Try, Try Again - It Might Sell

By Dave Fratello | February 23rd, 2021

Perseverance isn't just a rover roaming around Mars.

It's an attitude associated with success.

Home hasn't sold? Keep trying.

We're seeing listings that have been around the block making a splash early this year, making deals that might have felt out of reach earlier.

637 17th Street Manhattan Beach CA637 17th (6br/5ba, 3500 sqft.) is a late 90s traditional home on one of the truly great blocks of the Tree Section.

Specifically, this is probably the prestige block of the Martyrs area, which is saying something.

The home first came out around Labor Day last year, while the market was sizzling.

Hot market, hot location. How long would it take?

Launched at $4.390M, and swiftly adjusted to $4.195M, the answer was... 3 full months with no sale.

The solution? New agent, new price, more time.

Asking $3.999M since December, 637 17th now has a buyer after about 10 weeks of the second listing.

316 34th Street Manhattan Beach CA316 34th St. (4br/4ba, 2040 sqft.) is a half-lot SFR with some big views at the top.

The home's been remodeled and has an open top floor to drink in those views. Risk of blockage to the views seems minimal, due to the hotel in front and the slope below.

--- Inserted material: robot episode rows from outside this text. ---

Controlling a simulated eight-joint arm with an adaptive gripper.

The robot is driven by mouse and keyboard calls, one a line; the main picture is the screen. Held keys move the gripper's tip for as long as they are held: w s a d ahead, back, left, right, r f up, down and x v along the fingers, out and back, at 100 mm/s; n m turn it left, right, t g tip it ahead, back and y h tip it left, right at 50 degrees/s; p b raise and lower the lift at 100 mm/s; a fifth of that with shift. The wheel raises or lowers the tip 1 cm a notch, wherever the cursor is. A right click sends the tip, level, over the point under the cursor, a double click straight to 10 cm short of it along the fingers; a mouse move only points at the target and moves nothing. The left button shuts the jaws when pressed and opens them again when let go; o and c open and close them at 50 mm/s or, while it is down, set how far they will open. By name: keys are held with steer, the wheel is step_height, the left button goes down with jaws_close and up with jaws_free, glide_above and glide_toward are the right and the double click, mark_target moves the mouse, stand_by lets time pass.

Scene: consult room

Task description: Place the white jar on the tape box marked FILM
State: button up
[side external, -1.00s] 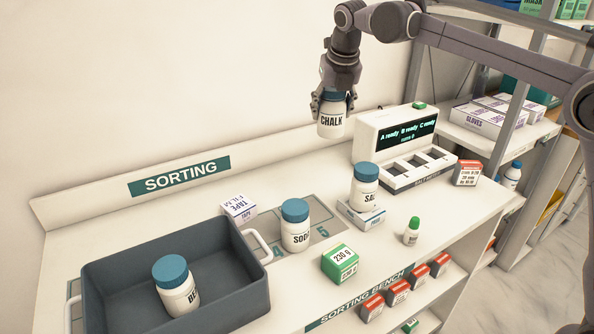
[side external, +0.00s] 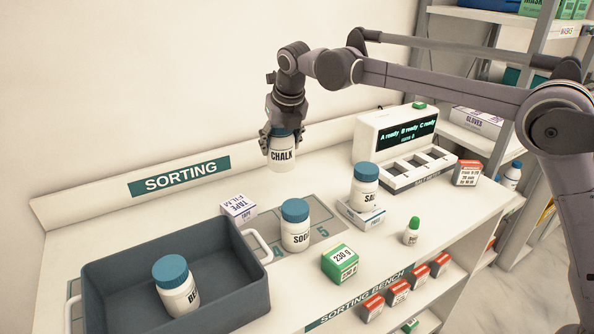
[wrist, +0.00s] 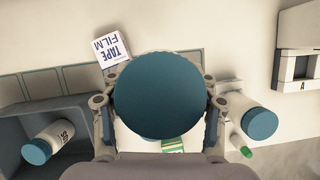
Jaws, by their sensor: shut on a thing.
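My gripper (side external: 281,134) is shut on a white jar labelled CHALK (side external: 282,156) with a blue lid, held upright above the bench. In the wrist view its blue lid (wrist: 159,95) fills the middle, between the fingers. The tape box marked FILM (side external: 238,207) lies on the bench, lower and to the left of the held jar in the side view. In the wrist view the box (wrist: 111,49) shows at the upper left of the lid, its top bare. Other white jars with blue lids are a SODA jar (side external: 296,232), a second jar (side external: 365,193) on a small box, and one in the tray (side external: 177,293).
The dark tray (side external: 255,297) stands at the left front, its handle near the tape box. A green 230 G box (side external: 340,265) and a small green-capped bottle (side external: 411,234) are at the front. A white machine with a display (side external: 407,133) stands at the back right.

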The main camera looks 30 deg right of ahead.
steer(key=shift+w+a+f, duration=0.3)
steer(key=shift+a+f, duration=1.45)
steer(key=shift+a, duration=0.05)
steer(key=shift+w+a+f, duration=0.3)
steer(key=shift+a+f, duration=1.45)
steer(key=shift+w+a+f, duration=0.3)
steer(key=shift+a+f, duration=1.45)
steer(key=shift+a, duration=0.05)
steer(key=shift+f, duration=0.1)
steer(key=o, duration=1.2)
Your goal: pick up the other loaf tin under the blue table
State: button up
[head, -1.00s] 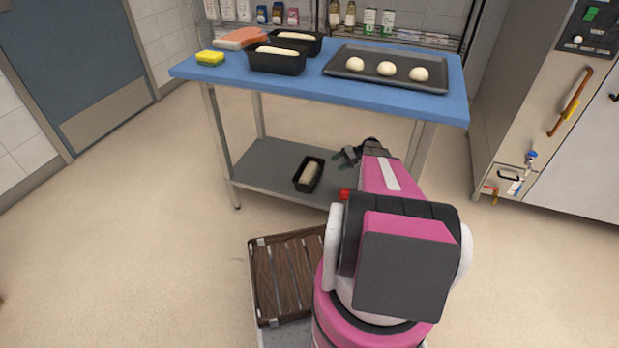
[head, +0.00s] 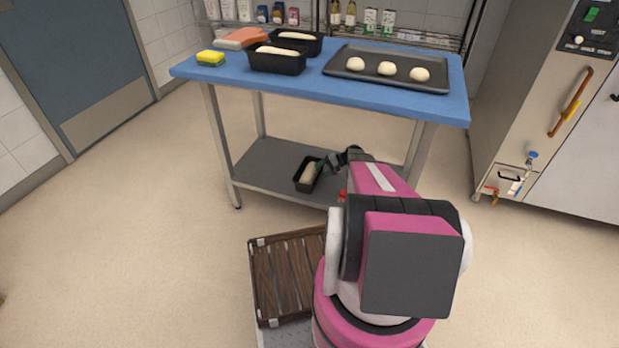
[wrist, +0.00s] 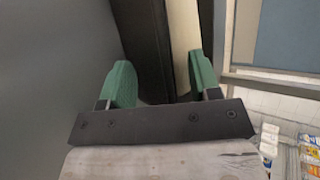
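The black loaf tin (head: 299,185) with pale dough in it stands on the grey lower shelf under the blue table. My gripper (head: 322,164) is at the right side of this tin. In the wrist view, my gripper (wrist: 161,80) has its two green fingers apart. The tin's dark side wall (wrist: 150,45) shows between them. The left finger is on the outer side of that wall, and the right finger is over the dough (wrist: 184,35). I cannot tell whether either finger touches the tin. The tin's right side is partly hidden by my gripper.
The blue table (head: 330,90) holds two more loaf tins (head: 277,62), a tray (head: 345,77) with three dough balls, and a sponge (head: 210,58). The lower shelf (head: 262,160) is bare to the left. A slatted wooden crate (head: 285,275) stands in front, beside my base.

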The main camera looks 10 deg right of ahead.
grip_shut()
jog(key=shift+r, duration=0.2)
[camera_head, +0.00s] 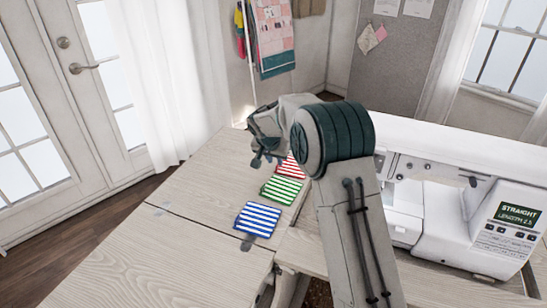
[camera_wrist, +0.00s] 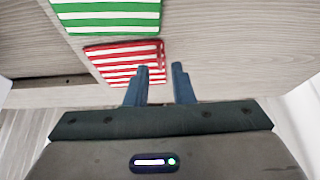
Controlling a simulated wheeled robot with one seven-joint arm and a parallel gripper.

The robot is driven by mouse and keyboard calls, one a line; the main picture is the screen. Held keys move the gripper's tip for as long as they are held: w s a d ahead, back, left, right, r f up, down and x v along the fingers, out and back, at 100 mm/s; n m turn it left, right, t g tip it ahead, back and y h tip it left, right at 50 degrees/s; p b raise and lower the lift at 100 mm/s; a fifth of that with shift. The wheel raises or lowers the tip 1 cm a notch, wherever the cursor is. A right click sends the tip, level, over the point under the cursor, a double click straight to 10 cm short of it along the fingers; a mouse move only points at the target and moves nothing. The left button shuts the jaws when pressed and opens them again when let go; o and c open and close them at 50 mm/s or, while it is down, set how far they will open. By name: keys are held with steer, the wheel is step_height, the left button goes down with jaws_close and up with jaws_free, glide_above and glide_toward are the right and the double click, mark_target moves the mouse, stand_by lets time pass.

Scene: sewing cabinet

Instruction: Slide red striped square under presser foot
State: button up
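The red striped square (camera_head: 291,167) lies flat on the cabinet top, partly hidden behind my arm in the head view. In the wrist view the red striped square (camera_wrist: 112,62) lies just beyond and left of my fingertips. My gripper (camera_wrist: 161,70) is open, with a gap between its two blue fingers. The left fingertip overlaps the square's right edge in the picture; I cannot tell whether it touches. In the head view my gripper (camera_head: 266,160) hangs over the table beside the square. The white sewing machine (camera_head: 450,215) stands at the right; its presser foot is hidden behind my arm.
A green striped square (camera_head: 282,190) and a blue striped square (camera_head: 257,220) lie in a row nearer the camera. The wooden cabinet top (camera_head: 140,250) has free room to the left. A wall and curtain (camera_head: 170,80) stand behind.

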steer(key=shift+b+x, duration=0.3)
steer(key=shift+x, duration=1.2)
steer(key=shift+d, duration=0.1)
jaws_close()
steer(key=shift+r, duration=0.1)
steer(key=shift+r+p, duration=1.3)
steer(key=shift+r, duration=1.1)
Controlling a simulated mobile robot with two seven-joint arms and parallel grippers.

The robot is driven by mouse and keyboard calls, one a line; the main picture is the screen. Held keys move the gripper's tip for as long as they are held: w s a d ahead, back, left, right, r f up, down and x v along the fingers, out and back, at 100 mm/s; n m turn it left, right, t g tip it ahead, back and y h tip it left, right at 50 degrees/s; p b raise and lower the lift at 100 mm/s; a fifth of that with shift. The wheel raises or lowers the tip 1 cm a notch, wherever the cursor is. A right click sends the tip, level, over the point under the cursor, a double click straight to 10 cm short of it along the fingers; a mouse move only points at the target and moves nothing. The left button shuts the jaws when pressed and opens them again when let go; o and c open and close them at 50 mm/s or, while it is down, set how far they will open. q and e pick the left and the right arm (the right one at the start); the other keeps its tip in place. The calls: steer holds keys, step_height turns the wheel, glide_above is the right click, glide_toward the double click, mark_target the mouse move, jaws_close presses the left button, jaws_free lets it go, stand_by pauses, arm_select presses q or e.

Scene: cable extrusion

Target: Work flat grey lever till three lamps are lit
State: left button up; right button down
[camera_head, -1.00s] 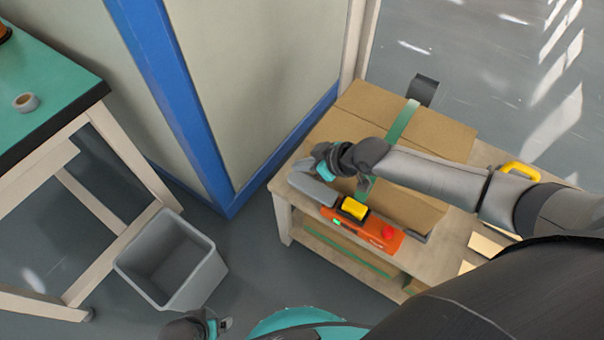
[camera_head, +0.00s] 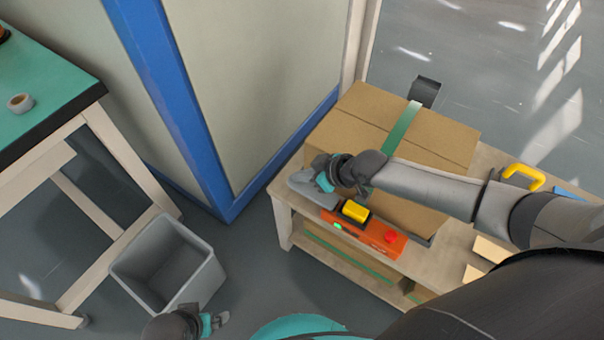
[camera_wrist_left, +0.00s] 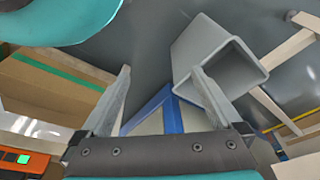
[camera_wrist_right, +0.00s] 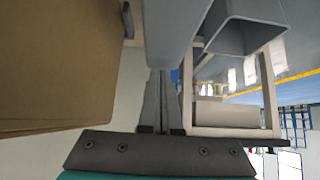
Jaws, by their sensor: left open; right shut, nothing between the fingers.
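The flat grey lever (camera_head: 300,184) sits at the left end of an orange tool (camera_head: 366,236) on the low bench. The tool has a yellow block (camera_head: 356,211), a red button (camera_head: 391,237) and a lit green lamp (camera_head: 338,227). In the left wrist view one lamp (camera_wrist_left: 23,158) glows green; the dark patches beside it are too small to read. My right gripper (camera_head: 324,178) is shut and empty, close over the lever; contact cannot be told. It shows shut in the right wrist view (camera_wrist_right: 161,95). My left gripper (camera_head: 215,322) is open and empty, off the bench.
A cardboard box (camera_head: 420,150) with a green strap (camera_head: 402,128) stands behind the tool. A grey bin (camera_head: 165,265) is on the floor to the left. A green-topped table (camera_head: 45,75) and a blue-framed panel (camera_head: 190,110) are further left. A yellow handle (camera_head: 524,175) lies at the right.

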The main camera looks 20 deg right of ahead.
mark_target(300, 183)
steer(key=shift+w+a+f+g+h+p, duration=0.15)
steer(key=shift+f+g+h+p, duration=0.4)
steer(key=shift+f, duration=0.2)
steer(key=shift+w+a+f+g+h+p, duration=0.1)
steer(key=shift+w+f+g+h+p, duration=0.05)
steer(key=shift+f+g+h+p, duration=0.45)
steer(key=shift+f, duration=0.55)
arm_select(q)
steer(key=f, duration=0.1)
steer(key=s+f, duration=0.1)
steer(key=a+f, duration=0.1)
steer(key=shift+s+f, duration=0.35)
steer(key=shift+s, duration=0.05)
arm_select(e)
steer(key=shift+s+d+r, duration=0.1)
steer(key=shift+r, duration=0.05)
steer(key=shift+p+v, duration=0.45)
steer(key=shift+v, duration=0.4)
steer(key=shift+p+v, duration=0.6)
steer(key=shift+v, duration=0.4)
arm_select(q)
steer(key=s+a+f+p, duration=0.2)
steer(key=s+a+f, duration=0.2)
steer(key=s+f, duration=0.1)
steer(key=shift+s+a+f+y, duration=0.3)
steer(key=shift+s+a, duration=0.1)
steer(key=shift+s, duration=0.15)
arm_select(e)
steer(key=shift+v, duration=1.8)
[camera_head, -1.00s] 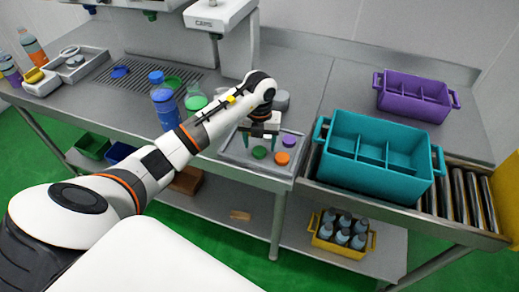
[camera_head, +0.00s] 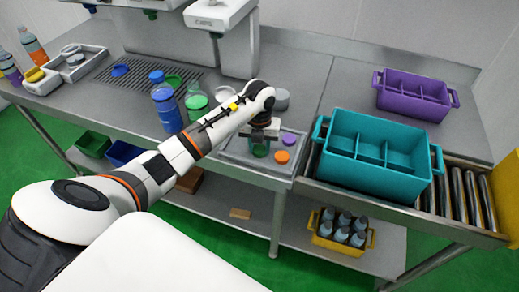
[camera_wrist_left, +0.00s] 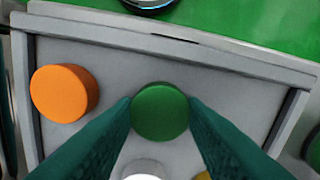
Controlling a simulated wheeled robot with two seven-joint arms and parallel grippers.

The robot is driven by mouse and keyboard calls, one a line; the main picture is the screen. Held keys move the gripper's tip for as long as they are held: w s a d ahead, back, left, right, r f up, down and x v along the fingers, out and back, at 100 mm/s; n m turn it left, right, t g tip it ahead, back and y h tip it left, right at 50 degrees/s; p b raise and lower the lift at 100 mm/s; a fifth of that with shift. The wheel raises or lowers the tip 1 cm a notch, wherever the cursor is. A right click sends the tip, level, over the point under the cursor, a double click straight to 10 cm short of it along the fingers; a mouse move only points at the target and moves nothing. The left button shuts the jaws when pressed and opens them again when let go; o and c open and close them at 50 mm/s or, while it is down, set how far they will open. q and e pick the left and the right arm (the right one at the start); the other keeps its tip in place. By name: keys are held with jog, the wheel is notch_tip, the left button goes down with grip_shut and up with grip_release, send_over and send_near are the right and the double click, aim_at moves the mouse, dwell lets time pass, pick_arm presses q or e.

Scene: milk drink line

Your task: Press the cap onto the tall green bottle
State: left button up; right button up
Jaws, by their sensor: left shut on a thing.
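My left gripper (camera_head: 260,146) is down at the grey cap tray (camera_head: 232,152). In the left wrist view its two teal fingers (camera_wrist_left: 160,116) are closed on the sides of a round green cap (camera_wrist_left: 160,111), which is at the tray floor; I cannot tell whether it is lifted. A bottle with green contents (camera_head: 197,104) stands on the counter to the left of the gripper, partly behind my left arm. Its top is too small to make out. My right gripper is not in view.
An orange cap (camera_head: 282,157) and a purple cap (camera_head: 288,139) lie in the tray. A blue bottle (camera_head: 166,110) stands left of the green one. A teal crate (camera_head: 372,178) stands right of the tray, and a purple crate (camera_head: 416,97) behind it.

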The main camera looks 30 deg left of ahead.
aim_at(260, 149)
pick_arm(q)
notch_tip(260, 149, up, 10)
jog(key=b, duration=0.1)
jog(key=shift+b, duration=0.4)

This one launched at $2.949M in June last year, but missed the sizzling market of Summer and Fall, quitting at $2.870M in October.

Returning in late January at $2.880M, the home had a deal in 10 days.

Look down south.

84 Manhattan Avenue Manhattan Beach CA84 Manhattan Ave. (3br/4ba, 2175 sqft.) somehow also missed the sizzling Summer and Fall markets of last year. (Who knew anything didn't sell?)

Maybe it was price?

The listing ran from early July through Christmas at $3.450M, then quit.

This year, the listing needed just 15 DOM to sell.

Oh, right, there was a $200K cut to $3.250M before the restart in late January. That helped.

Not everyone had to cut, though.

319 34th Place Manhattan Beach CALook at 319 34th Place (3br/4ba, 2000 sqft.).

This one had two substantial listings in 2020, (47 days and 102 days), plus a super brief one before that.

Prices ranged from $2.625M down to $2.549M.

While that didn't work, in 2021, it was time to try again. 

The list price of $2.599M could have been risky, but things worked this time.

There was a deal in 4 days.

1350 23rd Street Manhattan Beach CAOne of the classy new crop of new/newer construction in East Manhattan, 1350 23rd (5br/5ba, 4800 sqft.) endured a near-death experience in late January.

(Sure, that's an overstatement, but this is a blog.)

What happened was that a 4-month pending escrow failed. That's anguish.

So what did the sellers do?

They tried a little perseverance.

And a price increase.

The listing had made two deals in 2020 at a list price of $3.950M.

For 2021, they raised it $50K to $4.000M.

No worries. It was back in escrow in 10 days.

101 Highland Avenue Manhattan Beach CAThey're trying perseverance out over at 101 Highland (4br/4ba, 2050 sqft.) in the South End.

This '03 corner-lot townhome has some views and, yes, that's really 4br in just 2000 sqft., a rare find.

It ran last August through year end, asking $2.999M down to $2.949M.

It was back for 6 weeks starting in January this year with a new agent, and a higher price: $3.000M.

The first "version" of the listing canceled Sunday, but here it is back again with the same agent at the same price: $3.000M. (Yep, that's a bogus re-list.)

As the Spring market takes shape, they'll have a fighting chance.

Though you hope they'll just persevere, and not cancel-and-refresh every so often.